** BEGIN **

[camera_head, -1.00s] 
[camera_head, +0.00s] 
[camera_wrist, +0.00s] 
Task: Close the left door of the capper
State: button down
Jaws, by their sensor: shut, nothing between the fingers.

** END **

**REQUIREMENTS**.
Repeat only the lines running from the line that contains "[camera_wrist, +0.00s]" through the last line above, inclusive.

**SOLVED EXERCISE**.
[camera_wrist, +0.00s] 
Task: Close the left door of the capper
State: button down
Jaws, by their sensor: shut, nothing between the fingers.

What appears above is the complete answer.